The issue presented in this workers' compensation appeal is whether the mere touching of the head of an employee with a gun by an armed robber, without any physical injury, is a sufficient discernible physical occurrence to support compensation for the resulting emotional and psychic problems experienced by the employee. The Administrative Law Judge (ALJ) and the Board found that it was not sufficient; the superior court found that it was and reversed the Board. We granted this discretionary appeal to consider the issue. The ALJ found the following facts:

"1. The claimant was working as a clerk at a convenience store owned by the employer/insurer in the early hours of August 9, 1986, when the establishment was robbed.

"2. The robber held a gun to the claimant's head and threatened her.

"3. There was an actual physical touching of the gun to the claimant's head just behind the ear, but she was not physically harmed in any way by this contact.

"4. Subsequent to the robbery, the claimant developed certain psychic problems, in that she became extremely nervous and was afraid to be alone. The claimant has never suffered any physical problem or injury as a result of the incident."

Claimant's theory is that her emotional and psychic problems stem not from the fright of the robbery as a whole, but rather from the act of the robber putting the gun against her head. Claimant argues that this touching is a sufficient discernible physical occurrence to meet the requirements of Georgia law as outlined in Hanson Buick v. Chatham, 163 Ga. App. 127 (292 SE2d 428) (1982). The superior court agreed and found that claimant's testimony that "[w]hen the gun hit my head, it ... my nerves went all to pieces" showed a "discernible physical occurrence" from which claimant's psychological problems directly flowed.

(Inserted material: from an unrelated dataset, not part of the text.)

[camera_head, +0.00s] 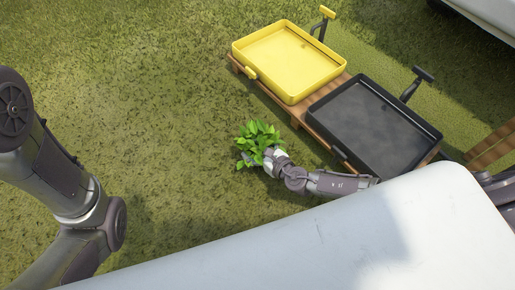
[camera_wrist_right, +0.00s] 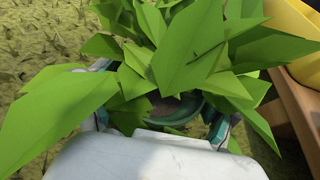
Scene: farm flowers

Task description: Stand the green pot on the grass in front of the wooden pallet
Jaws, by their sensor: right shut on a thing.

We find that claimant and the superior court have mistaken our meaning in the phrase "discernible physical occurrence." The court's discussion of authorities in Chatham, supra, shows that "discernible physical occurrence" means a physical injury or harm, not merely a *423 touching that can be fixed in time. The cases relied upon by the court in Chatham are couched in terms of "physical injury." On motion for rehearing, the court explained that it defined "accident" in terms of "discernible physical occurrence" rather than in terms of a physical blow or impact to cover cases in which "the aggravation of a pre-existing injury is not truly accidental nor impactive, but is nevertheless physical ...." Chatham at 131.

The evidence supports the findings and award made by the ALJ and the Board. We are not persuaded to find differently by the decision cited to us by claimant, Prahl Bros. v. Phillips, 429 S2d 386 (Fla. Dist. Ct. App. 1983). See Hanson Buick v. Chatham, supra at 132 (5) and Williams v. ARA Environmental &c., 175 Ga. App. 661 (334 SE2d 192) (1985) (particularly the concurring opinion by Beasley, J.).

Accordingly, we find that the superior court erred and that the award of the Board should be reinstated.

Judgment reversed. Banke, P. J., and Sognier, J., concur.